Ukrainians in Colorado rally in solidarity with their homeland
Polis says state will ensure it’s not supporting Russia
The Denver Post
As Russian troops waged war on their homeland, Ukrainians living in Colorado came together in solidarity outside the state Capitol on Thursday and Gov. Jared Polis announced the state will work to ensure it’s not financially supporting the Kremlin in any way.
Scores of people waving Ukrainian flags and hoisting signs bearing slogans including “Putin! Hands off Ukraine!” and “Support Ukraine, save democracy in the world!” filled the Capitol’s front steps. Colorado is home to about 11,000 Ukrainians, the governor’s office said.
Oleksandra Chub, 27, moved to Denver from Ukraine three years ago for work. She slogged through a sleepless night as she contacted family and friends in Ukraine amid explosions from attacks launched by Russian troops.

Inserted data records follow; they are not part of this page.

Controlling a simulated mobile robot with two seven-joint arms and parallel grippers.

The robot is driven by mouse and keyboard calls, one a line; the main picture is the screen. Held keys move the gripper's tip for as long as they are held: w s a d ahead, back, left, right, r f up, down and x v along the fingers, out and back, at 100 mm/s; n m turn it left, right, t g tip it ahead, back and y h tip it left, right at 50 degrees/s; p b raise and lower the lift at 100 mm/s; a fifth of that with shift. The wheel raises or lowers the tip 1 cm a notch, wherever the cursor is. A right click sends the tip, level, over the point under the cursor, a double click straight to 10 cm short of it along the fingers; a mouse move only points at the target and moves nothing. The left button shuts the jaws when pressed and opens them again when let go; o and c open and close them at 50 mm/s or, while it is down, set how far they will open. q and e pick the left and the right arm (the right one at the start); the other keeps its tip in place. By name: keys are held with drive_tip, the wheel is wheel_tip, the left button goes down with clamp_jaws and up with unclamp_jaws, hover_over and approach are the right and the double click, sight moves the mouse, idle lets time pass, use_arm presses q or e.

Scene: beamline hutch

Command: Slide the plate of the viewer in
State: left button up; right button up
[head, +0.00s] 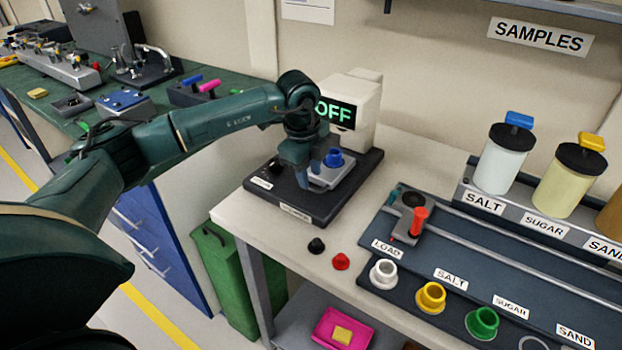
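The viewer (352,95) is a cream box on a black base (325,208) at the back left corner of the white table. Its dark screen reads "OFF" in green. A grey plate (345,178) with a blue knob (333,158) lies on the base in front of the box. My left gripper (298,182) points down at the left side of the plate, close to the knob. Its fingertips are small and partly hidden, so I cannot tell whether they touch the plate. My right gripper is not in view.
A dark rail board (480,245) with a carriage and red handle (418,220) lies to the right. White, yellow and green cups (431,297) line its front. Black and red caps (341,261) lie before the viewer. Labelled jars (502,160) stand behind. A green bench (235,92) is at left.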

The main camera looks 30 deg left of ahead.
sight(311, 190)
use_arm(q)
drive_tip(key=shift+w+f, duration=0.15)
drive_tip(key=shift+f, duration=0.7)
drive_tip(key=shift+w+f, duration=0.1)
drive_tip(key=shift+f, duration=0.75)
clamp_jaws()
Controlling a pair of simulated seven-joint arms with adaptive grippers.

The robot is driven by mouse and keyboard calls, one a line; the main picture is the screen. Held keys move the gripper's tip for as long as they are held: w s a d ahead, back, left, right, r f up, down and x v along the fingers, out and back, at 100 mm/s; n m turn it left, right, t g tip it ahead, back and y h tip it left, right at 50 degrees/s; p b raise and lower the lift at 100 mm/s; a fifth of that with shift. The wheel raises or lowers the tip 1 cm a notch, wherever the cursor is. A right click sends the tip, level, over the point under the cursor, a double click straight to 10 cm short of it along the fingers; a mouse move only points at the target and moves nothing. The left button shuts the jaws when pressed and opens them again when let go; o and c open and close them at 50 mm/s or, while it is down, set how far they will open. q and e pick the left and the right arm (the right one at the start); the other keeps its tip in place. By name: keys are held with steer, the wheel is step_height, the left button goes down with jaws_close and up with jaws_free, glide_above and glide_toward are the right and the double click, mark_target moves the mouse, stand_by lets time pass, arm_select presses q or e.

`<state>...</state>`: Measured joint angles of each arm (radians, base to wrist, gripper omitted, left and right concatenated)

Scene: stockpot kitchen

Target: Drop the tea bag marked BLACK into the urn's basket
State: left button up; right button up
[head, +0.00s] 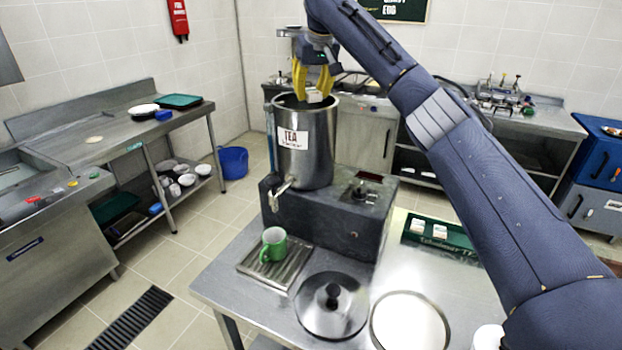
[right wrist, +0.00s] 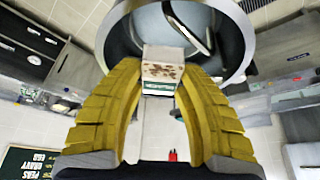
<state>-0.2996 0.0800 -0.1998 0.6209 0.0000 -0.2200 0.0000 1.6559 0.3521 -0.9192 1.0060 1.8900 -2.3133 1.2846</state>
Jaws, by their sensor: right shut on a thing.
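My right gripper (head: 312,93) has yellow fingers and points down over the open mouth of the steel urn (head: 308,150), labelled TEA. It is shut on a small white tea bag (head: 315,97) with brown specks and a green band, also between the fingertips in the right wrist view (right wrist: 161,68). I cannot read a mark on this bag. In the right wrist view the urn's round rim (right wrist: 236,30) lies just beyond the bag. The basket cannot be made out clearly inside. My left gripper is out of view.
A green tray (head: 463,243) with white tea bags (head: 417,225) lies on the counter right of the urn's dark base. A green mug (head: 273,243) stands on the drip grate (head: 250,270) below the tap. A black-knobbed lid (head: 331,305) and a pale round plate (head: 408,322) lie in front.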

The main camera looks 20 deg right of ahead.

“They’re safe right now, but I don’t know what can happen tomorrow,” Chub said. “I’m really afraid, and I can’t go home. This is not a conflict. This is a full-scale war.”
Gov. Jared Polis announced new state actions Thursday in response to Russia’s invasion of Ukraine. He condemned Russian President Vladimir Putin, urging Congress to suspend the federal gas tax and “double down on a rapid clean energy transition to ensure that our energy future cannot be tied to geopolitical conflicts and global commodities,” according to a news release from the governor’s office.
“Colorado will not stand for this attack on freedom and democracy,” Polis said in a statement. “Our country must make Putin pay and continue to use our economic power to push back on Russia’s aggressive invasion of Ukraine.”
Read more via The Denver Post.
In western Garfield County, Anastasia Brinkerhoff said the midweek snowstorm kept her from traveling to Denver to be part of the vigil on Capitol Hill.
Brinkerhoff, 35, came to Denver from the Ukraine about 10 years ago and got married. She now lives with her husband in Parachute.
On Thursday, she had been in contact with two of her aunts and several cousins who are in different parts of the country. Two of her cousins are in the Ukrainian Army.
“Since 3 in the morning I have not been sleeping,” said Brinkerhoff, who was born in the former Soviet Union and grew up in the city of Poltava, about 227 miles east of the capital city of Kyiv.
“We’re optimistic. They say the (Ukrainian military) is strong, but that there are too many of them (Russian troops),” she said.
Brinkerhoff is in the fashion design business, and now works remotely. She said she would typically travel to the Ukraine once a year with friends and to visit family. She’s part of a Facebook group called Ukrainians of Colorado, a network of mostly Denver-area Ukrainian immigrants.
“It’s very sad, and so stressful right now because we can’t do anything from here,” she said, adding she also worried that some in the Ukraine were not taking the situation seriously enough.
“I said to be prepared that this would happen, but some said they would go to vacation,” Brinkerhoff said. “I think it’s a big mistake to move out and leave your house, because it’s dangerous. I hope the U.S. and NATO can help.”